_Robot state and action records_
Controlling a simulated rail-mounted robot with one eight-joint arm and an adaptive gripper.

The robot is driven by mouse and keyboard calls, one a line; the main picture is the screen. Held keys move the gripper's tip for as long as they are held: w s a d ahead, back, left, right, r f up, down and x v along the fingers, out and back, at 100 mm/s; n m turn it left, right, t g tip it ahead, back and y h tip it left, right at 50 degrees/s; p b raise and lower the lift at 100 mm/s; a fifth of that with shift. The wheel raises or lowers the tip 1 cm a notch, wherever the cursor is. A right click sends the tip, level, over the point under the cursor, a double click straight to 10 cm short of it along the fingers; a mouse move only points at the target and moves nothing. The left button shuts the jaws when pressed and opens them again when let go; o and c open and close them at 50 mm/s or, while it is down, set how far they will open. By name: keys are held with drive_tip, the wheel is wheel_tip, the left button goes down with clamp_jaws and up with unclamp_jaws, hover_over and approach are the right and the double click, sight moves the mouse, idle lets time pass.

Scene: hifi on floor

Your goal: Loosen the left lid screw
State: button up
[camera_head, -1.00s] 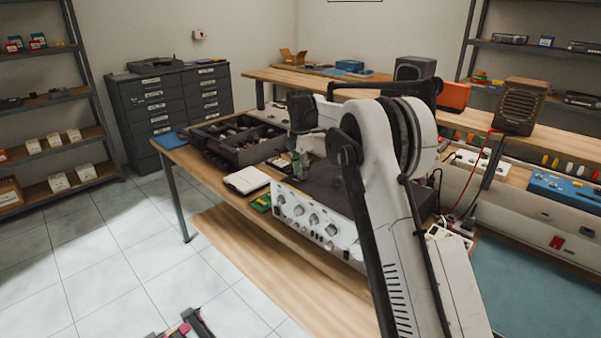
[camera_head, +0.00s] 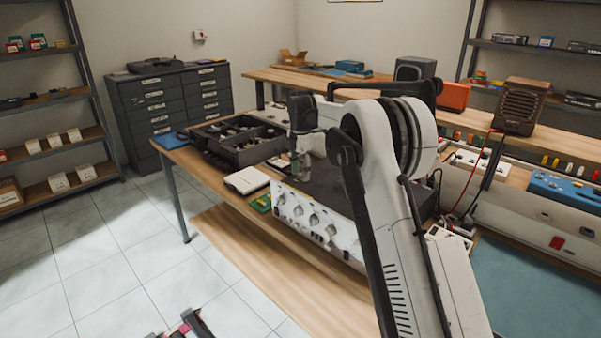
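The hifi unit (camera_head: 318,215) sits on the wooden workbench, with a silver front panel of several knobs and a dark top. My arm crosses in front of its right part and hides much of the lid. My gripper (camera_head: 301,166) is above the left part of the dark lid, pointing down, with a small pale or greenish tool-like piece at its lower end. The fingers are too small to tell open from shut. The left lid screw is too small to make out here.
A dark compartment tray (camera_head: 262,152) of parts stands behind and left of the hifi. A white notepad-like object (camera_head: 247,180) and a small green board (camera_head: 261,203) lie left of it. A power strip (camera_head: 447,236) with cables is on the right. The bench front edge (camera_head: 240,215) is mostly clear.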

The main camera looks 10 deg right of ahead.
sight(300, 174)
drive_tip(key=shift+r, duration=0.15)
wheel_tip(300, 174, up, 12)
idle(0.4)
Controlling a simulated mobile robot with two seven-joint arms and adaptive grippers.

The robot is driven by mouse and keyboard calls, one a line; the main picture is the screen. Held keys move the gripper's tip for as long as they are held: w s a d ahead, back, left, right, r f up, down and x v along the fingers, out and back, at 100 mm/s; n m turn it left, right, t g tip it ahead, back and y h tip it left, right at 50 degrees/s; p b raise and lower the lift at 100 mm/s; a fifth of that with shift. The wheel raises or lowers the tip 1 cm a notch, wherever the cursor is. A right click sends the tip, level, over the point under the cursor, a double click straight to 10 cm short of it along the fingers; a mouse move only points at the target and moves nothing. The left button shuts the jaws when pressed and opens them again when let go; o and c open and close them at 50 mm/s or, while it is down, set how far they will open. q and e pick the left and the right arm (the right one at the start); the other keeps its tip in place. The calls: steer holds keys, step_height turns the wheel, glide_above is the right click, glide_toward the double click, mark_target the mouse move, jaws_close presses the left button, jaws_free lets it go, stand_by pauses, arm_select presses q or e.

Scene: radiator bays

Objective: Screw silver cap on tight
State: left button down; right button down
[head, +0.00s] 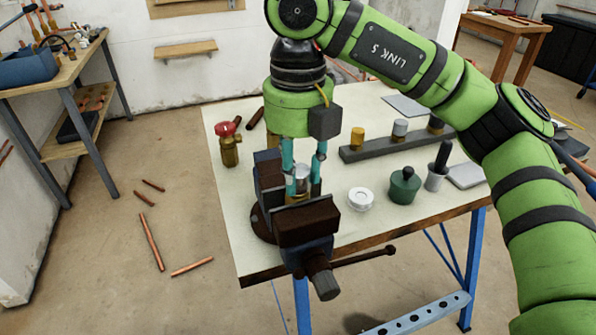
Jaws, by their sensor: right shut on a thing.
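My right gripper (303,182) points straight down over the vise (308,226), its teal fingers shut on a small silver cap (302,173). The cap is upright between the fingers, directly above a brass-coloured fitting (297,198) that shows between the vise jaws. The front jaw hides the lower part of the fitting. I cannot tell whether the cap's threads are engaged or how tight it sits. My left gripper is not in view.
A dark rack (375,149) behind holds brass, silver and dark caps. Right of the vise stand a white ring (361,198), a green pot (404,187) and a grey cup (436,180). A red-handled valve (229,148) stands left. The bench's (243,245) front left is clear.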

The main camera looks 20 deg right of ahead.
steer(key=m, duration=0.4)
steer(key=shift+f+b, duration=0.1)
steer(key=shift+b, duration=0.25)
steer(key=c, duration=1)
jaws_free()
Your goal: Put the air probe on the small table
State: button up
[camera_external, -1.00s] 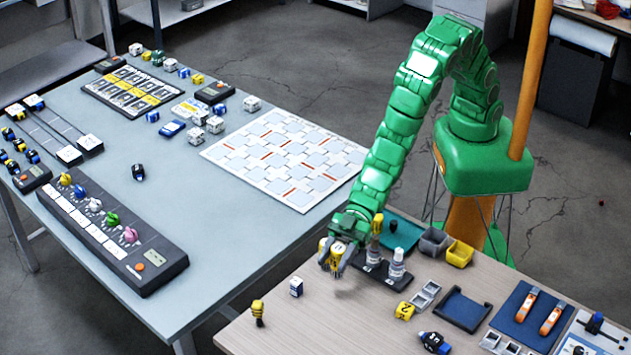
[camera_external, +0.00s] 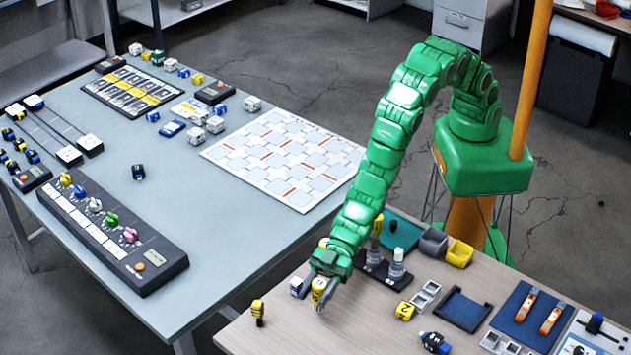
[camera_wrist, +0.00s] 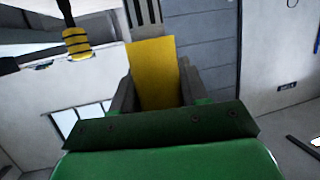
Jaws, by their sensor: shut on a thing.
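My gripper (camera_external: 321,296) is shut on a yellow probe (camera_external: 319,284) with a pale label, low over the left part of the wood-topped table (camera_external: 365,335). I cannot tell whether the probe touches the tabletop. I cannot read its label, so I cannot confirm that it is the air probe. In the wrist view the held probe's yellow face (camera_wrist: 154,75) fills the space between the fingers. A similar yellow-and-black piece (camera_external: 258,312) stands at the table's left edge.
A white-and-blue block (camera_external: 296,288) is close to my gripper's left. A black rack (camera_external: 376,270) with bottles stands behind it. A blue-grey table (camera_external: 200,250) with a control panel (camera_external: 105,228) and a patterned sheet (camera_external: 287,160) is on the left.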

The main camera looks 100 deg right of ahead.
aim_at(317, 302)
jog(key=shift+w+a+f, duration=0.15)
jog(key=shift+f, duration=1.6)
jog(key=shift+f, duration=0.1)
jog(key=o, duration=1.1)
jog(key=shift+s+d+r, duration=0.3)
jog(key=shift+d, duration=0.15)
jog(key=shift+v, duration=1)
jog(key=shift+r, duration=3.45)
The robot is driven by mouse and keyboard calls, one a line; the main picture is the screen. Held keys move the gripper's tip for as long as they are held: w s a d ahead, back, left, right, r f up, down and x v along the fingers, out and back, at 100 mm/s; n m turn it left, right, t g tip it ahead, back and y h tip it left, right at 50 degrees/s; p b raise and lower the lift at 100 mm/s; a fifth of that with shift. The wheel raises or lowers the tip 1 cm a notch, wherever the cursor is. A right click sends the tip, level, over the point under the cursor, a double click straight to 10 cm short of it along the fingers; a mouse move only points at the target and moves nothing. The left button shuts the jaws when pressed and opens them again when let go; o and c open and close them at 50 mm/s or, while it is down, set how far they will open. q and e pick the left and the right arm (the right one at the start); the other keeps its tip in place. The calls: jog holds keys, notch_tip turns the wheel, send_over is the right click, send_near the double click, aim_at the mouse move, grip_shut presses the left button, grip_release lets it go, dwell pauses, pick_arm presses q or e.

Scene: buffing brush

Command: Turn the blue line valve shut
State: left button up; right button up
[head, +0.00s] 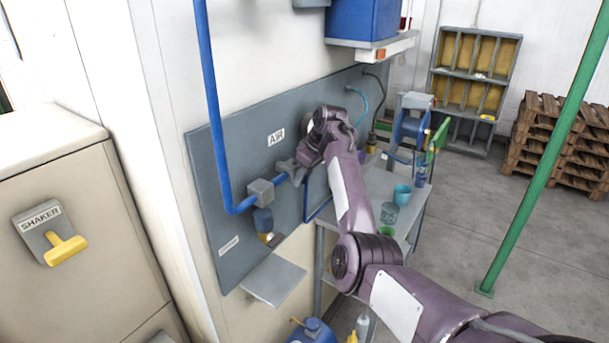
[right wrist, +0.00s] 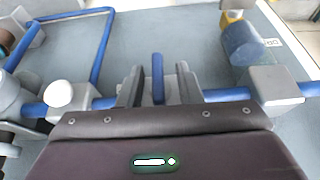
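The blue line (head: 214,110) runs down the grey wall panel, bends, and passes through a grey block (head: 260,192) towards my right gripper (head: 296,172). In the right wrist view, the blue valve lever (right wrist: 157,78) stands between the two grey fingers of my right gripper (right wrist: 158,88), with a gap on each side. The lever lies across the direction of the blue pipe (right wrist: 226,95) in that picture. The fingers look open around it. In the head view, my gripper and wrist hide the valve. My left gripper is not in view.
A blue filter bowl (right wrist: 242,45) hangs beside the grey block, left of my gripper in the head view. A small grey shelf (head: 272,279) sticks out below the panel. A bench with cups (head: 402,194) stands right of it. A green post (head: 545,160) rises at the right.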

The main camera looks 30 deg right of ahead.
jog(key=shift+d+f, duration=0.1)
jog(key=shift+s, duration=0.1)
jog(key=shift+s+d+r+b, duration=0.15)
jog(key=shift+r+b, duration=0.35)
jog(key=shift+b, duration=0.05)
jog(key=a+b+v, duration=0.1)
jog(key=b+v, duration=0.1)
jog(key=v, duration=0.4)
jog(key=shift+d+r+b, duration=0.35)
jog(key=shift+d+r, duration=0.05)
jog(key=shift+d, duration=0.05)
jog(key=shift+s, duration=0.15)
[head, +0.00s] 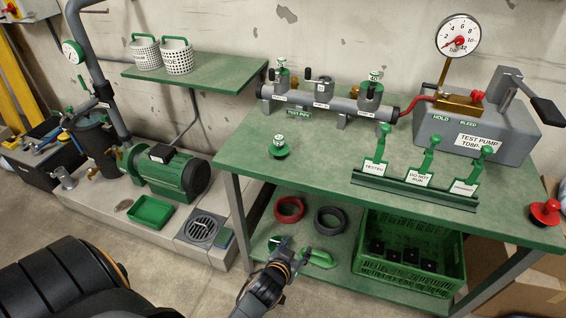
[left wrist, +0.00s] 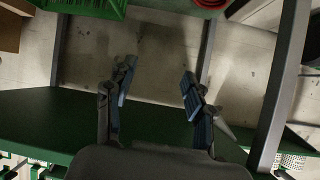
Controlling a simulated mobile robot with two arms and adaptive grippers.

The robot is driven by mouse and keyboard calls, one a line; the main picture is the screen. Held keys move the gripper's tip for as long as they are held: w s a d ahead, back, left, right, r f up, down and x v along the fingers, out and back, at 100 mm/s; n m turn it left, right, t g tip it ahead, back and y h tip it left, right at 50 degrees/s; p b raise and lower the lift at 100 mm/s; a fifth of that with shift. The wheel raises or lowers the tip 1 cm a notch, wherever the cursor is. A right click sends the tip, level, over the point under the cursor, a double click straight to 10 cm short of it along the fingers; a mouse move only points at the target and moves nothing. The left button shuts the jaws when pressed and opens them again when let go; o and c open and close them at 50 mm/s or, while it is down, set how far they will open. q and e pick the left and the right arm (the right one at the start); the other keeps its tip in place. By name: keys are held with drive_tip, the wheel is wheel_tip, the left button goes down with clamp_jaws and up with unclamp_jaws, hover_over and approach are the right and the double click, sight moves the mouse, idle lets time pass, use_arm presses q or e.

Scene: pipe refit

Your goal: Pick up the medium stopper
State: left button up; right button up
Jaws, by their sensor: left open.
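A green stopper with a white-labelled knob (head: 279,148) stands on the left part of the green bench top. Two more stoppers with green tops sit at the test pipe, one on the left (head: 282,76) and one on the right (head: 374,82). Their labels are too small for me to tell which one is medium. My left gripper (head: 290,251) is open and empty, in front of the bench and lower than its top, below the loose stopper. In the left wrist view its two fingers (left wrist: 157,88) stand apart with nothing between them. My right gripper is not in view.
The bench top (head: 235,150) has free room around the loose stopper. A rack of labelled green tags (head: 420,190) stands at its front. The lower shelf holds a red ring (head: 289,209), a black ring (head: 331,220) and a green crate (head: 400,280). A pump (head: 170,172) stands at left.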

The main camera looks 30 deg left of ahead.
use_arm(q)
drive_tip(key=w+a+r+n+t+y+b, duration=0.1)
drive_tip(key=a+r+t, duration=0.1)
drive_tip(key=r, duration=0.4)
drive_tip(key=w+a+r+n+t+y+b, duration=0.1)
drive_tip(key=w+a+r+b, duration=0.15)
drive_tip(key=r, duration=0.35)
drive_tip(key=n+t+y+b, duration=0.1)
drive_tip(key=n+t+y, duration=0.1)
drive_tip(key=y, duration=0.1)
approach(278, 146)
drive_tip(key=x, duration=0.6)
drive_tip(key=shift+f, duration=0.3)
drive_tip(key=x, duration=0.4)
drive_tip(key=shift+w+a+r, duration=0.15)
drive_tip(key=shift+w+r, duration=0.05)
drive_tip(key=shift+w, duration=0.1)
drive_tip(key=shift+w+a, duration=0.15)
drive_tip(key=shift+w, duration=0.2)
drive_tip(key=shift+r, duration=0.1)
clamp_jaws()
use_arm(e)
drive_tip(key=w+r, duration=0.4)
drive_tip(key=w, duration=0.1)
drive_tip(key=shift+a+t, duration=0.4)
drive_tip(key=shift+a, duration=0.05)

_What you will do_
Working from the listing above, pick out every line that has "simulated" and copy it.

_Finished exercise_
Controlling a simulated rail-mounted robot with one eight-joint arm and an adaptive gripper.
Controlling a simulated mobile robot with two seven-joint arms and adaptive grippers.
Controlling a simulated mobile robot with two arms and adaptive grippers.

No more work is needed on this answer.